As an aside, it’s absolutely not necessary, but if you’d like to gain a stronger intuition for what Git’s doing under the hood with all its arcane commands I’d recommend watching Git for ages 4 and up.
Where’s my HEAD gone?
Git always has access to an identifier that indicates “where we are” in the commit tree, namely
HEAD. Note that the casing matters on case-sensitive operating systems.
You’ll see it referenced if you run
git log. It follows you around like a helpful stalker.
This can be handy when you want to dynamically reference where you are.
There are all sorts of other “references” you can use like this (such as commit IDs, branch names, etc), so keep in mind this flexibility whenever you see
<ref> in a command.
You can reference the parents of commits with the tilde (
~), for example this references the commit two behind
Git supports referencing ranges of commits in all sorts of places with the following syntax (without the angle brackets):
Viewing the log
We’ve all used
git log for a visualisation of the commit tree, but there are some small tricks that can be really handy.
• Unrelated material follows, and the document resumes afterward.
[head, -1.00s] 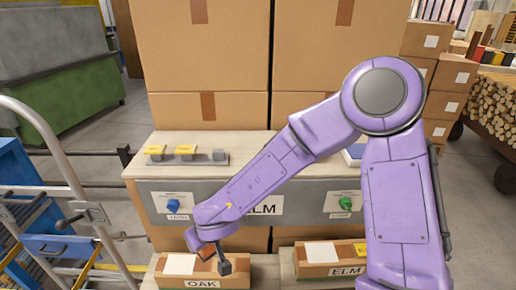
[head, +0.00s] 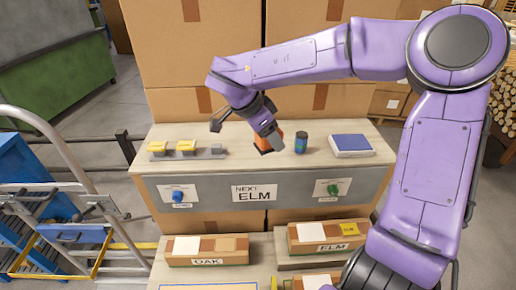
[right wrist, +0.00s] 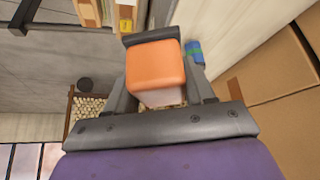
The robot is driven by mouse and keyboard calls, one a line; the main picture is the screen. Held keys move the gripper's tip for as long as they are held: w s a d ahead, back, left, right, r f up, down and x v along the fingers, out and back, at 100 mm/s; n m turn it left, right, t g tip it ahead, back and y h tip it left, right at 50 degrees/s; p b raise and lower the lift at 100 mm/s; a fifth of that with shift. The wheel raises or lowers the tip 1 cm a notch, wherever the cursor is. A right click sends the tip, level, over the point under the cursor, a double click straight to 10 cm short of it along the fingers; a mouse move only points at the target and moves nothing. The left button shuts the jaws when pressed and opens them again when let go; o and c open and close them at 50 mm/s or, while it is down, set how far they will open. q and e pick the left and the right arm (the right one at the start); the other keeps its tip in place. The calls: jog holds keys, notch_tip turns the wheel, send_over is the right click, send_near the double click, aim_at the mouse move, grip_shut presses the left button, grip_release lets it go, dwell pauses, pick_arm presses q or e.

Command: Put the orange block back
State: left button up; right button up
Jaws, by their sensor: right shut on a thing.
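The orange block (head: 267,146) is held in my right gripper (head: 248,126), above or at the bench top (head: 245,165), right of the grey rack. I cannot tell whether it touches the bench. In the right wrist view the orange block (right wrist: 155,70) sits between the fingers of the right gripper (right wrist: 160,85). The grey rack (head: 212,153) at the left of the bench top carries two yellow blocks (head: 186,146); its right end has no coloured block. My left gripper is not in view.
Large cartons (head: 195,55) stand behind. The bench front has an ELM sign (head: 256,193). OAK (head: 207,250) and ELM (head: 326,237) boxes lie below.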

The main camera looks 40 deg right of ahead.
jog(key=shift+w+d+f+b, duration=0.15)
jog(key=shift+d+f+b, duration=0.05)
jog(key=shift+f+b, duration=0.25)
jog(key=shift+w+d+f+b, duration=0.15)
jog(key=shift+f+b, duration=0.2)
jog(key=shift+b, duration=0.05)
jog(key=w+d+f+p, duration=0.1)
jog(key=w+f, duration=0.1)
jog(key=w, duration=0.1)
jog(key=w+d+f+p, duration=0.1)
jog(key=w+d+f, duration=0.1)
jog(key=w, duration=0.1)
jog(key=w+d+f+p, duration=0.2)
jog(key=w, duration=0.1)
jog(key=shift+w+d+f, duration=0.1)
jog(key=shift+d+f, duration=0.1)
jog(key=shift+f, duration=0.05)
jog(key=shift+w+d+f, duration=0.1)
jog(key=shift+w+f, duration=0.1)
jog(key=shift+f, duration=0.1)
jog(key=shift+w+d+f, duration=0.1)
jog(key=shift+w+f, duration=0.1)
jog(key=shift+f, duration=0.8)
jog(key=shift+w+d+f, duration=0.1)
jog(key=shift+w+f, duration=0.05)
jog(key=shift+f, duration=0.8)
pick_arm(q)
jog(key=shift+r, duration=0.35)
First and foremost, goodness me the default log output is noisy, no wonder everyone uses the web UI to look at it. Do yourself a favour and alias it to something saner in
~/.config/git/config. My current alias is essentially as follows and can be viewed here:
$ git log --graph --pretty=format:'%Cblue%h%Creset -%C(yellow)%d%Creset %s %Cgreen(%cr) %C(bold red)[%an]%Creset' --abbrev-commit --date=relative
Or for a shorter, simpler, less informative version:
$ git log --oneline
Lovely. Now that we have the gift of sight, let’s learn how to work with this a bit. After all, how can we clean up our commits if we can’t see in a pinch what they are?
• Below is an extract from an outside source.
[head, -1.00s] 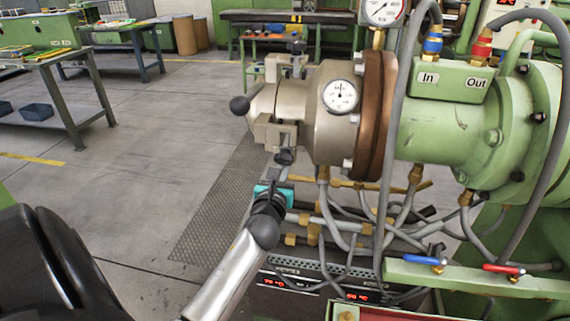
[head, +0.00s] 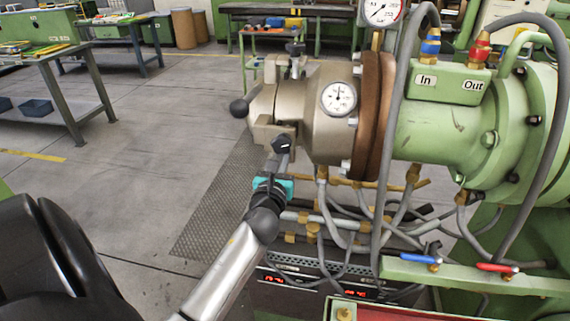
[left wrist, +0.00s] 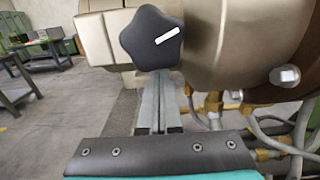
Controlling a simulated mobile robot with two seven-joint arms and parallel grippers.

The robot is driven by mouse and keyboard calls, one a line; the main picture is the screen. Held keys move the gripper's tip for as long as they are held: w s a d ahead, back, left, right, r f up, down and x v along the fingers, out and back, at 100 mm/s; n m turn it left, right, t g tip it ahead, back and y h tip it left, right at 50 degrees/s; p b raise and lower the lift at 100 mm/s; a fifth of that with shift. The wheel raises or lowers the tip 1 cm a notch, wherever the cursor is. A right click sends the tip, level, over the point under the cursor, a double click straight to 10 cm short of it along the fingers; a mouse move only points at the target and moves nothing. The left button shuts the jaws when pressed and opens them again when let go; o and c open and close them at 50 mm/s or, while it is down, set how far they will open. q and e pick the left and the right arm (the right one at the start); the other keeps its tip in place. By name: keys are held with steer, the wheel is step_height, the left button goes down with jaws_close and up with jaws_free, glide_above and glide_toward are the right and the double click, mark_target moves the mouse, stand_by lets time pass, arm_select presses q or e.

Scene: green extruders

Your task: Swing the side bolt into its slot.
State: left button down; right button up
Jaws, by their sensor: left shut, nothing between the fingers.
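The side bolt's black star knob (head: 282,143) is at the lower near side of the beige die head (head: 318,118). In the left wrist view the knob (left wrist: 152,38) fills the upper middle, with a white mark on its face. The bolt's shank is hidden behind the knob. The beige slotted lug (head: 270,131) is right beside and behind the knob; its slot is mostly hidden. My left gripper (head: 281,163) is shut and empty, its fingertips just below the knob. In the left wrist view the closed fingers (left wrist: 159,90) reach up to the knob's lower edge; contact looks likely but is not certain.
A black ball handle (head: 239,107) sticks out left of the head. Another star knob (head: 295,48) stands on top. Hoses and brass fittings (head: 345,215) crowd the space below right. The floor (head: 130,130) to the left is open.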

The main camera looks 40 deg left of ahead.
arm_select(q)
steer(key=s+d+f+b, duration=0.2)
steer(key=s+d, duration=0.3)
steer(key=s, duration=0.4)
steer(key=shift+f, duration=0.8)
Assuming we’ve branched off of
master, we can run the following for a log of everything since
master (excluding the commit
master points to):
$ git log master..HEAD
We can also quickly view the last n commits as follows, for example to view the last three:
$ git log -3
Viewing a commit
How can we review our commits if we can’t look at their contents? The (short) messages may be excellently written but they’re worth little if the code they represent is in a poor state. We can view any commit as follows:
$ git show <ref>
As with log, we can also look at all the changes we’ve made using a range:
$ git show master..HEAD
Sometimes our commits make sense in terms of code but the messages themselves could do with some cleanup. In these cases we can make use of interactive rebasing. Let’s rename some commits we’ve made since master:
$ git rebase -i master
This will bring up a temporary file in your $EDITOR. The commits are listed in the following format:
As you can see in the large comment block at the bottom, there are a lot of things you can do with interactive rebase, for example dropping and editing commits. For now let’s make use of the “reword” command.
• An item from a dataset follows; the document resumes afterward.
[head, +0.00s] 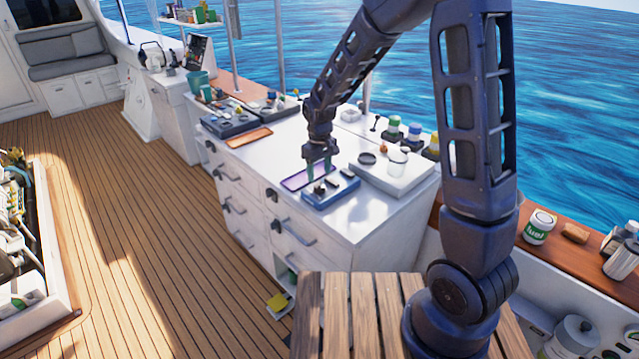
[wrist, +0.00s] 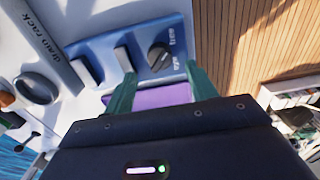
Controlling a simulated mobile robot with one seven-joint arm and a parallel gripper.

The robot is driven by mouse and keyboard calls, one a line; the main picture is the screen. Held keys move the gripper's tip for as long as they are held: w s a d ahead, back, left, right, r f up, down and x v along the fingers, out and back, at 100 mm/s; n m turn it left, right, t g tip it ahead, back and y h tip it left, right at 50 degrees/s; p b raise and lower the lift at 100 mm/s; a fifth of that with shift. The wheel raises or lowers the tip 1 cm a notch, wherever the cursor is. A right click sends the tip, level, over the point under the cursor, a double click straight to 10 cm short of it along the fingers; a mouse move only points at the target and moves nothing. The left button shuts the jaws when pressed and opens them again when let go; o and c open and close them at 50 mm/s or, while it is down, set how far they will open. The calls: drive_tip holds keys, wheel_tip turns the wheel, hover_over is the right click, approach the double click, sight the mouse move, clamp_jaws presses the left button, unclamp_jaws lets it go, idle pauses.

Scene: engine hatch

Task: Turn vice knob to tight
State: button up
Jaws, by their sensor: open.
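The blue vice base (head: 345,193) lies on the white counter top, near its front edge. In the wrist view the blue base (wrist: 100,45) carries two upright grey jaws (wrist: 124,59) with a gap between them. The dark round knob (wrist: 158,57) sits beside the jaws, with small white lettering next to it that I cannot read surely. The knob also shows small in the head view (head: 319,188). My gripper (wrist: 162,82) is open and empty, with its green fingers apart and pointing towards the knob. It hangs over the counter in the head view (head: 318,170); the fingers appear apart from the knob.
A purple tray (head: 297,181) lies beside the vice and shows below my fingers in the wrist view (wrist: 165,95). A white drain rack (head: 400,183) stands behind the vice. Several capped jars (head: 393,128) line the back. Drawer handles (head: 299,238) stick out at the front.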

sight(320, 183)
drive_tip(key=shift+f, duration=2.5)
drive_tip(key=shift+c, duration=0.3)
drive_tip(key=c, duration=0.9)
Replace the “pick” in one or many of the listed commits with “r” or “reword” and save and exit the file. For each commit for which you specified that you wanted to reword, a new temporary file will be opened with the current message for that commit. Simply edit the commit message as desired and save and exit the file when ready.
Removing commits without losing changes
Sometimes when developing we’ll want to undo all of our development commits without losing the changes themselves. This is trivially easy with the reset command:
$ git reset <ref>
For example, to reset everything since master and to reset the last commit respectively:
$ git reset master
$ git reset HEAD~1
All of the changes from these commits will now be sitting in our working tree as if they’d never been commit in the first place.
One word of warning - beware the
--hard flag! This flag means the changes of said commits will be removed as well.
It’s often the case that we make lots of changes to a codebase but only want to partially commit them. This is easy enough when the changes can be cleanly separated by file, but what about semantically distinct changes within the same file? Enter partial adding, or as
man git add puts it: “Interactively choose hunks of patch between the index and the work tree and add them to the index.”
This one’s really easy and very valuable; simply add a
--patch flag when calling
git add. You’ll be interactively prompted to review your code in “hunks”. In this interactive session, for any given hunk, you’ve a few commands that you can run; all available commands can be expanded by replying
?. Subjectively speaking the most useful commands are as follows:
y- stage this hunk
n- do not stage this hunk
s- split this hunk
e- edit this hunk more granularly than
Amending the previous commit
Sometimes you’re happy with what you’ve done except for the previous commit. In this case there’s a more lightweight solution than interactive rebasing which is as follows.
To add the staged changes to the commit:
$ git commit --amend --no-edit
To add the staged changes to the commit (if any) and change the commit message:
$ git commit --amend
As described above we want to provide context and more information in a lot of commits. This doesn’t belong in the initial short/subject message however which should remain concise. Instead, additional information - the sort of stuff you might typically (also) put into a ticket, on a wiki page, in a PR description - can exist alongside the relevant code changes in perpetuity as additional paragraphs in the commit message.
One way to do this is to run
git commit without a subject argument which will bring up your $EDITOR. Simply put your subject message on the top line, and then newline separate your paragraphs like so:
Do a change This change is important because of reasons. It's implemented in terms of something because of reasons.
Another way, one which might more easily fit into how you commit code now, is to append additional message flags like so:
$ git commit 'Do a change' -m 'This change is important because of reasons.' -m 'It's implemented in terms of something because of reasons.'
As you can see, you can add a new
-m flag for each paragraph of additional information you’d like to include.